The Bog People: from Archeology, May/June 2010

I have a fascination with the Bog People. I am hungry for every bit of news about them. I'm in good company. Seamus Heaney, the noted Irish poet and writer, thinks one of the Bog People looks like his uncle.

I blog about the Bog People. I write essays about them. A lot of people feel the same interest, as evidenced by the many articles I find in magazines and other publications.

In the May/June 2010 issue of ARCHEOLOGY magazine is an article called “Bog Bodies Rediscovered”. The facts uncovered about the Bog People lead me to suspect that the pagan people of Europe, including the British Isles, were closely connected to each other by belief and customs, these connections being reinforced by the constant traveling, visiting, trading, and interaction of cultures.


Tollund Man, who appears on the cover of the magazine, was found naked as a stillborn child in the fetal position except for his hat, a “two-strand leather rope” around his neck that seemed to be the instrument of his murder, and a leather belt. This bog person has the most preternatural look of peace on his face, a curious thing for a strangled man to have. The article says “It was as though the dead man's soul had for a moment returned from another world, through a gate in the western sky.”

That's the thing about the bog people, they appear so strangely real, despite the strange coloring that the tobacco-brown peat juices give to their bodies. It makes time-traveling seem almost possible.

I had seen the Windeby Girl, another Bog person, before in photographs in books, and I always thought, no offense meant, that she must have been, well, a somewhat unattractive girl. It turns out that there is a good reason for that. The Windeby Girl is actually a boy. It is suggested that what appears to be a blindfold was probably a headband that has slipped down due to shrinkage and was probably used to keep his hair from his eyes. The Windeby person has his hair “half-shaved” on one side and the probably reason given for the lack of the other half to is “natural process of decay from greater exposure of oxygen on one side of her head than the other, or of trowel damage...”.
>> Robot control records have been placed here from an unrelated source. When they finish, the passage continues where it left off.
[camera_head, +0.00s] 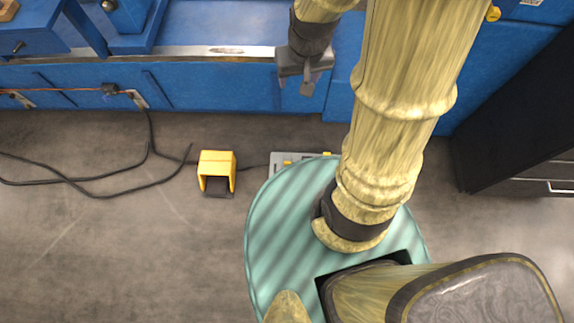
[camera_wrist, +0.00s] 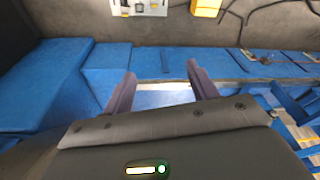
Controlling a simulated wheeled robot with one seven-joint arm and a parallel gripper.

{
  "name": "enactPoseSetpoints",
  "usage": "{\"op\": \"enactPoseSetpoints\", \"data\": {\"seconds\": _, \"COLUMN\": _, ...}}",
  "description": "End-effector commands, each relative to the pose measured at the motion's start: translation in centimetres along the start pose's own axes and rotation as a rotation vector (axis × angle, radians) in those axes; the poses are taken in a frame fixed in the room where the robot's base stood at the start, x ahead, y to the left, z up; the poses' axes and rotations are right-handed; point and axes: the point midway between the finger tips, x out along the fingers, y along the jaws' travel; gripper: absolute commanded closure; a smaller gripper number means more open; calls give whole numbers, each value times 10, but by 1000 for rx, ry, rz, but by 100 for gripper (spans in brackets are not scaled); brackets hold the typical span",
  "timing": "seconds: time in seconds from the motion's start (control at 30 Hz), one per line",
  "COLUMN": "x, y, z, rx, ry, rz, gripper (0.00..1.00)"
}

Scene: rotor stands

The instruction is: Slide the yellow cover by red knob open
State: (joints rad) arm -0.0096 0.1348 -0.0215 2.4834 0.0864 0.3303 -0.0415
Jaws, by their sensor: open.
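I cannot make out a red knob or a yellow cover beside one in either view. My gripper (camera_head: 305,86) hangs at the top middle of the head view, in front of the long blue machine (camera_head: 220,85). In the wrist view the two fingers of my gripper (camera_wrist: 161,84) stand apart with nothing between them. Beyond them lies a pale metal strip (camera_wrist: 165,98) of the blue machine. My arm hides part of the machine in the head view.
A yellow pedal housing (camera_head: 217,172) sits on the floor with black cables (camera_head: 90,190) to its left. A grey panel (camera_head: 290,160) lies partly behind my base. A dark cabinet (camera_head: 520,120) stands at the right. The floor at lower left is clear.

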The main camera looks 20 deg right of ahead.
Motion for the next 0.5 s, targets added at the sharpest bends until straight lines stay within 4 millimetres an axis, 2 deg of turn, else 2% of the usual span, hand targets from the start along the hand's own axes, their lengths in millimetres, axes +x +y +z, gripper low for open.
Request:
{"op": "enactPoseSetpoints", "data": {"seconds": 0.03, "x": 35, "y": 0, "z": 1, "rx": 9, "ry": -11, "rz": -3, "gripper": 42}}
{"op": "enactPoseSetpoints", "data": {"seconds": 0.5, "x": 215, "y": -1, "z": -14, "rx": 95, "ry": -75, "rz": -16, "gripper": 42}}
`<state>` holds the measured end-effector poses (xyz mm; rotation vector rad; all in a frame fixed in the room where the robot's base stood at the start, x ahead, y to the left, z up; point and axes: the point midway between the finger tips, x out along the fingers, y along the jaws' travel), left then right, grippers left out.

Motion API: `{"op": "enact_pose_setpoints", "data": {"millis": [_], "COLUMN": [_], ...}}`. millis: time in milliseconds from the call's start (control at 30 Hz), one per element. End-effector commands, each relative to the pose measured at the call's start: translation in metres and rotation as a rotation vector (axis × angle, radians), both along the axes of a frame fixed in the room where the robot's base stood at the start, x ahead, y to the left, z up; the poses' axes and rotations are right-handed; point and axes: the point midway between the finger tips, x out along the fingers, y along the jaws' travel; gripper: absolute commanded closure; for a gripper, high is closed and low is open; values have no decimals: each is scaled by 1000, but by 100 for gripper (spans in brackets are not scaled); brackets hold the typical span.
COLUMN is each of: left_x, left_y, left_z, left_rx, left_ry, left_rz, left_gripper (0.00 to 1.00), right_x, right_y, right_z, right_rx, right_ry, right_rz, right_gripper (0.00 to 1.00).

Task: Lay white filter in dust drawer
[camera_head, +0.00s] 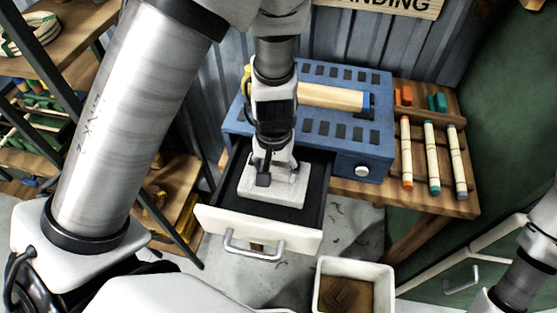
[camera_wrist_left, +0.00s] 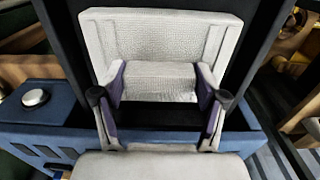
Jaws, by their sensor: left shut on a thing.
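The white filter (camera_head: 289,192) is a pale rectangular block with a raised grip. It is within the outline of the open dust drawer (camera_head: 258,229), which has a cream front and a dark inside. I cannot tell whether it rests on the drawer floor. My left gripper (camera_head: 271,174) points down at the filter. In the left wrist view the left gripper (camera_wrist_left: 160,84) is shut on the raised grip of the filter (camera_wrist_left: 160,28), one finger on each side. The filter's underside is hidden. My right gripper is out of view.
The blue machine (camera_head: 372,138) stands on a wooden bench behind the drawer, with a pale cylinder on top. A rack of rattan sticks (camera_head: 430,155) lies to its right. A white bin (camera_head: 354,270) stands in front on the floor. Wooden shelves (camera_head: 180,185) are at left.

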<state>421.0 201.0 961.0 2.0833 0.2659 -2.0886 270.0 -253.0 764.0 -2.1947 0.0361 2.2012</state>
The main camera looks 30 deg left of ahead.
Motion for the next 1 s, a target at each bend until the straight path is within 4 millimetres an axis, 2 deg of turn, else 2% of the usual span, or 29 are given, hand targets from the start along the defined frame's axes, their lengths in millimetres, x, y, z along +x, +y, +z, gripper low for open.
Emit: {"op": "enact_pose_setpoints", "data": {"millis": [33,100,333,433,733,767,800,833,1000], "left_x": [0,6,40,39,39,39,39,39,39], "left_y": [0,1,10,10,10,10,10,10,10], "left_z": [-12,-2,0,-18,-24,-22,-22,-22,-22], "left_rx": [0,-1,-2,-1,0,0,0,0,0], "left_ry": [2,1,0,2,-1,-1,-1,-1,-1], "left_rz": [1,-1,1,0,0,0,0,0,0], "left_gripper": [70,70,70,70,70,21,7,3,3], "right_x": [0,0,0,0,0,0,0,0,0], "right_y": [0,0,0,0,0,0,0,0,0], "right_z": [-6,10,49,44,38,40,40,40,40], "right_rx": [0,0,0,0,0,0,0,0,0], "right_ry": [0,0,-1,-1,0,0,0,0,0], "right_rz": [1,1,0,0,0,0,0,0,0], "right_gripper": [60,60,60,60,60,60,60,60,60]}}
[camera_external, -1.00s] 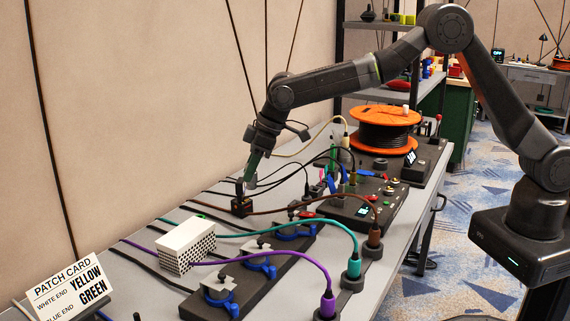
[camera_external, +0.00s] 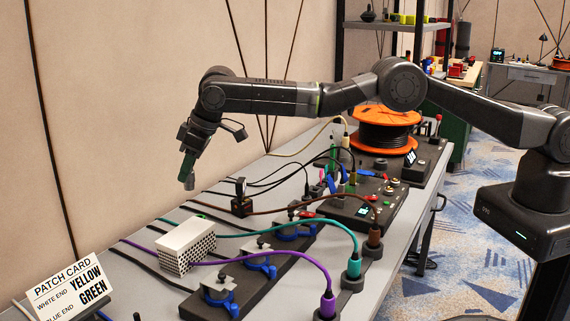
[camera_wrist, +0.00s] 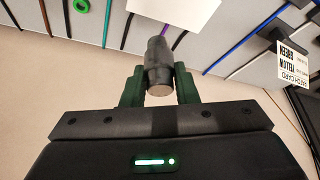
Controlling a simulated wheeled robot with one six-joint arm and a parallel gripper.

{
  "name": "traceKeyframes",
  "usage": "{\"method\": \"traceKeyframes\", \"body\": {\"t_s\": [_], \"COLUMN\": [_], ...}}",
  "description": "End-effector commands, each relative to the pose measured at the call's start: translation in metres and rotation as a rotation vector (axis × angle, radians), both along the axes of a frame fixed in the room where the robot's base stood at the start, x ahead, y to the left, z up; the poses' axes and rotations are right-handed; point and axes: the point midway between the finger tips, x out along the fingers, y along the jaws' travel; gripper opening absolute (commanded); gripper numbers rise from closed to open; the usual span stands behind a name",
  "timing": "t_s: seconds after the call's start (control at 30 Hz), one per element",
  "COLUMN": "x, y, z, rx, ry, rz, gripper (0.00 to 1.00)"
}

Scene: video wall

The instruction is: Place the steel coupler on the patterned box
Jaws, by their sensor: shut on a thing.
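The steel coupler (camera_wrist: 159,68) is a short grey cylinder between the green fingers of my gripper (camera_wrist: 159,88) in the wrist view. In the external view my gripper (camera_external: 188,170) points down, shut on the coupler (camera_external: 189,183), whose lower end shows below the fingers. The patterned box (camera_external: 186,247) is white with a dark dotted side and a plain top. It stands on the table below the gripper, which is well above it and over toward the wall. Part of a white surface, likely the box (camera_wrist: 172,10), shows at the top of the wrist view.
Purple (camera_external: 307,262) and green (camera_external: 338,223) cables run beside the box. Blue clamps (camera_external: 262,265) on a black bar stand right of it. A patch card (camera_external: 70,286) stands at the front left. A small dark block (camera_external: 241,206) sits behind.

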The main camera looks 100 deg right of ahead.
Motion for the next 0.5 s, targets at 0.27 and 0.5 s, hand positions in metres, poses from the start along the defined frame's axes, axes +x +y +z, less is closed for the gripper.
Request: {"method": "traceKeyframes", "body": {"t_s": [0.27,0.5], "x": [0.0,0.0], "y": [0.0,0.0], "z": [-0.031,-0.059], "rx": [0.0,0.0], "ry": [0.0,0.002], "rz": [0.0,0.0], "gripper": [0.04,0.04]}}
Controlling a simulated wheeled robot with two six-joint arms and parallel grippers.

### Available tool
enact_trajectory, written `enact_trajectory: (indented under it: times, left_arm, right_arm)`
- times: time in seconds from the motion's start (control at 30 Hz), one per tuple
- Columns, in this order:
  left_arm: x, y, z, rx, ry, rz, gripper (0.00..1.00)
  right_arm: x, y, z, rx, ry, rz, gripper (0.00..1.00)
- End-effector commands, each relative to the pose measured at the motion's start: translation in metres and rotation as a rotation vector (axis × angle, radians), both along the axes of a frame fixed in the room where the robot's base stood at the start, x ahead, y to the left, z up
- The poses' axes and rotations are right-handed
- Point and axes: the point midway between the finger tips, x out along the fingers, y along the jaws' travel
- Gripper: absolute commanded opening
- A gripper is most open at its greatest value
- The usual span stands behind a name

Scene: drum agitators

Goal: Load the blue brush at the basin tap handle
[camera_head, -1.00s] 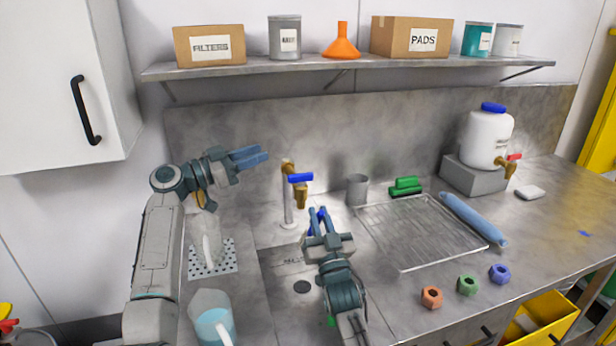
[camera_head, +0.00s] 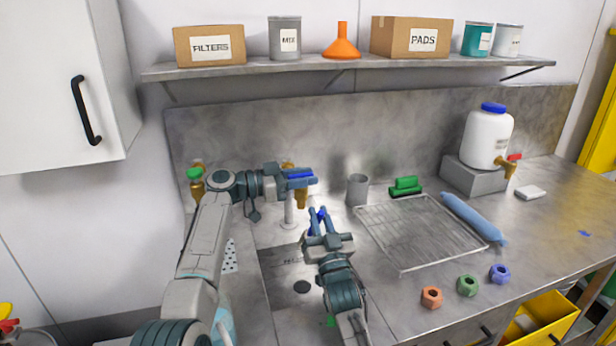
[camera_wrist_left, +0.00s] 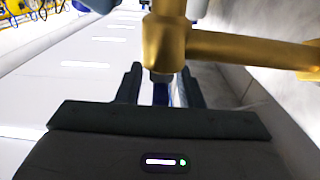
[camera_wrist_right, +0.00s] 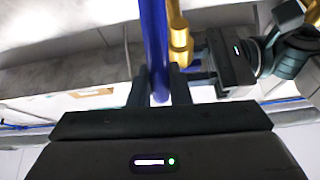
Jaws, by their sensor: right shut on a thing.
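The basin tap (camera_head: 301,199) is brass with a blue handle (camera_head: 303,174). My left gripper (camera_head: 302,181) is at this handle, its fingers on either side. In the left wrist view the blue handle (camera_wrist_left: 160,93) shows between the spread fingers, below the brass tap body (camera_wrist_left: 165,45); contact is unclear. My right gripper (camera_head: 319,217), lower and in front of the tap, is shut on the blue brush (camera_head: 321,214), mostly hidden in the head view. In the right wrist view the brush (camera_wrist_right: 155,45) is a long blue rod between the fingers, next to the brass tap (camera_wrist_right: 179,40).
A grey cup (camera_head: 357,189), green brush-like block (camera_head: 405,186), wire rack (camera_head: 395,240) and blue roll (camera_head: 473,219) lie right of the basin. Several coloured nuts, one orange (camera_head: 432,297), lie in front. A green-topped brass valve (camera_head: 195,183) is behind my left arm.

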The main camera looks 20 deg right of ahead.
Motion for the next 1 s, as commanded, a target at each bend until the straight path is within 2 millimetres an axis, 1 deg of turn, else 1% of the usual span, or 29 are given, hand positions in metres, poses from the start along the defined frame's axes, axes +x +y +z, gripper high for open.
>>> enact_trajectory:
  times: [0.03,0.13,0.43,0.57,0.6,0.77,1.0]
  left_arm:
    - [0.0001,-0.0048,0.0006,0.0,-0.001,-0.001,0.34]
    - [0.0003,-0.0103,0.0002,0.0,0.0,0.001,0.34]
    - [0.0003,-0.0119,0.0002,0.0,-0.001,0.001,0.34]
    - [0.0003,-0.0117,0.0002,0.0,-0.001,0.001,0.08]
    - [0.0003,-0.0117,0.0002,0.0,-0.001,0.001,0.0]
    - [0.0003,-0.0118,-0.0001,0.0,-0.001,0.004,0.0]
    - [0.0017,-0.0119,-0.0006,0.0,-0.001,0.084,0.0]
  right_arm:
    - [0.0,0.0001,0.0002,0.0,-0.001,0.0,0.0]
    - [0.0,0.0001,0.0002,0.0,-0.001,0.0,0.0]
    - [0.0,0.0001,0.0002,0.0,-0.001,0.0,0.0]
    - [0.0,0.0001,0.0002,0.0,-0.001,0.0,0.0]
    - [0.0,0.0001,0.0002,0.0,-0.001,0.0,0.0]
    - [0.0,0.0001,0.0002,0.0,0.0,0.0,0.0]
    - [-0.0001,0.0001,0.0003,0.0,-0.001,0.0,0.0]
If you can see the little whisker hairs of Tollund Man still intact, isn't it possible to tell if the head of the Windeby Girl was shaven or not? The reason I ask is that there was a pagan goddess named Hel who had one half of her face shaded and one half in light, much like the faces shown on the cover of the Beatles' Meet The Beatles Album.


In the Scottish Outer Hebrides, the bodies at Cladh Hallan seems to give proof that they were deliberately mummified in a bog and then retrieved and buried elsewhere. If true, that would mean that not all the corpses found in the peat bogs were accidental victims who fell in due to bilberry intoxication. The article suggests that the burials give evidence of ancestor worship. One of the bodies seems to be a composite of several bodies, which fact gives rise to a lot of other questions.

I have a question about Red Franz on page 26 of the magazine. If he died as a young man, what is with his eyebrows? He has the eyebrows of an eighty year old man. It was interesting that he has “'riders' facets'” on his thigh bones. These are described as “protrusions caused by the increase of the muscles and connective tissues of the hip, which can occur from constant horseback riding.” Another question: Since it was discovered that “after decades of being displayed on his back, they turned him over onto his abdomen” and found his throat had been cut, what took them so long to roll him over?


More questions arise on reading page 28: Did you notice that some of the figures, both interior and exterior, on the Gundestrup Cauldron have their hands up as if the police had yelled “Freeze right there and keep your hands in the air”? Page 29 shows the partial torso and arms of a bog person called Old Croghan Man in just the same posture. There may have been ritual postures that signified different facets of pagan religious rites, and that may be one, just a gangs and secret societies today have secret signs and handshakes. Of course, there are also unicorns on the inside of the cauldron. Incidentally, this bog person as well as Clonycavan Man had their nipples pinched and cut off. Various speculations are thrown about.

The Clonycavan Man has a skull that had been opened with an ax and had also been clobbered in the nose, probably by the very same ax. This puts the theory that bog people were hopelessly lost in the bog or intoxicated and accidentally fell into the bog waters. They were undoubtedly murdered, possibly ritually. Clonycavan Man has combed his hair into a twist, thrown forward up onto his head and cemented with an "organic" hair gel. He is described as six and a half feet tall and a regular eater of meat. You can probably piece a picture together of this man and his personality.